**The exercise:**
Copy every line from the records below that holds the word "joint".

**Exercise inputs:**

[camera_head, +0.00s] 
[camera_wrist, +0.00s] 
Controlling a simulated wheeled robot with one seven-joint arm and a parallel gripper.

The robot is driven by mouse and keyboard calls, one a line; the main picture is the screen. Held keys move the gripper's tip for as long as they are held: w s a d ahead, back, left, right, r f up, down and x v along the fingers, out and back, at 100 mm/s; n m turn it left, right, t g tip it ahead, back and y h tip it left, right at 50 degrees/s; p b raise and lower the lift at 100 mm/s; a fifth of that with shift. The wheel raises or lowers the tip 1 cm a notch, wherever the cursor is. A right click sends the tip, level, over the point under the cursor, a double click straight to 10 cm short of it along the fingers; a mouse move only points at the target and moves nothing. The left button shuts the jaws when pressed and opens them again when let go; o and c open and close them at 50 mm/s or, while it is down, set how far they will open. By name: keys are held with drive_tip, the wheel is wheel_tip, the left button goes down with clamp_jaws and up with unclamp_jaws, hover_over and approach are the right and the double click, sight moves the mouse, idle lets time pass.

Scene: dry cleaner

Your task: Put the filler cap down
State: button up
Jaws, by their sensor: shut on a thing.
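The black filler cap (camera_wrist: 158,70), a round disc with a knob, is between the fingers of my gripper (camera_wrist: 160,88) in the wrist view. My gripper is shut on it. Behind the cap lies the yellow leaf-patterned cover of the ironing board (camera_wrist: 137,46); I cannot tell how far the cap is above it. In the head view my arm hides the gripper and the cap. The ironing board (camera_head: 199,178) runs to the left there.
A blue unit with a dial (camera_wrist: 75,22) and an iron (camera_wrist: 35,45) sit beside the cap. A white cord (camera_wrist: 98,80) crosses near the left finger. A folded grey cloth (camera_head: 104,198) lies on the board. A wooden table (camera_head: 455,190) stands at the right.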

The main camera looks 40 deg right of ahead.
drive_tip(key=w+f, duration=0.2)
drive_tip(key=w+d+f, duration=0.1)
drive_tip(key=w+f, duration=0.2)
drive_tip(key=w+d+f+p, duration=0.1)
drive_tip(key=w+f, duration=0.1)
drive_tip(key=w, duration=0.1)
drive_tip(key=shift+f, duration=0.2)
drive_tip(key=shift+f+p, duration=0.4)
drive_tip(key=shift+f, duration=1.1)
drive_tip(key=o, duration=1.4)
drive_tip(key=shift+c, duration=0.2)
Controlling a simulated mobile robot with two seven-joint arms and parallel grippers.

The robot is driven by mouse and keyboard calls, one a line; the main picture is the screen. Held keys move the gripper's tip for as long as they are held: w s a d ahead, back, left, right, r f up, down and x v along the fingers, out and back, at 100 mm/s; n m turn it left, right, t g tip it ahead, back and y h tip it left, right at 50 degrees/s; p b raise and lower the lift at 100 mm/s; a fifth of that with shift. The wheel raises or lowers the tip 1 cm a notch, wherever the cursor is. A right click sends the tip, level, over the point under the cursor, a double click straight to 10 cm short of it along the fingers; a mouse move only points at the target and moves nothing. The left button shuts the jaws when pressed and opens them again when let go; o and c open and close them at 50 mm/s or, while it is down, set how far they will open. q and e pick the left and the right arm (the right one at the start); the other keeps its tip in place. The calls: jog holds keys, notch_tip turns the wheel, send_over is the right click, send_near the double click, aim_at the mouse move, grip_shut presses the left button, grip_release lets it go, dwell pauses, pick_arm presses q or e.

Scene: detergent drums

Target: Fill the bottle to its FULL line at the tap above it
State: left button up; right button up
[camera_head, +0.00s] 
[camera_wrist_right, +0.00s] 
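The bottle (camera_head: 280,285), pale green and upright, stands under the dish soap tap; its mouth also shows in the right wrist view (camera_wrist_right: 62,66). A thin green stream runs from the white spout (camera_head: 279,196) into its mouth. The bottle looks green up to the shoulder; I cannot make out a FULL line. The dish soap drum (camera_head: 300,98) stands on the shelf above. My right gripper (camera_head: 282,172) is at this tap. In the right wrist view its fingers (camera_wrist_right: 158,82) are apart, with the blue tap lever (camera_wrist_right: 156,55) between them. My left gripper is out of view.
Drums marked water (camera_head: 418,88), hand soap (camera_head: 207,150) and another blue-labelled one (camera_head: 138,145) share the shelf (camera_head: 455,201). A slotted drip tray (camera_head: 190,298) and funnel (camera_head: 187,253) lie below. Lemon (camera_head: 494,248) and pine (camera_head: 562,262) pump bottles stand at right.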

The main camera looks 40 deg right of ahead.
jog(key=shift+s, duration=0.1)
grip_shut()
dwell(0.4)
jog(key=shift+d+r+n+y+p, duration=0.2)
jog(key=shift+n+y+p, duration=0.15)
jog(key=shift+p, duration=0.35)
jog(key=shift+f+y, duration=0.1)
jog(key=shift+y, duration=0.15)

**Task solution:**
Controlling a simulated wheeled robot with one seven-joint arm and a parallel gripper.
Controlling a simulated mobile robot with two seven-joint arms and parallel grippers.

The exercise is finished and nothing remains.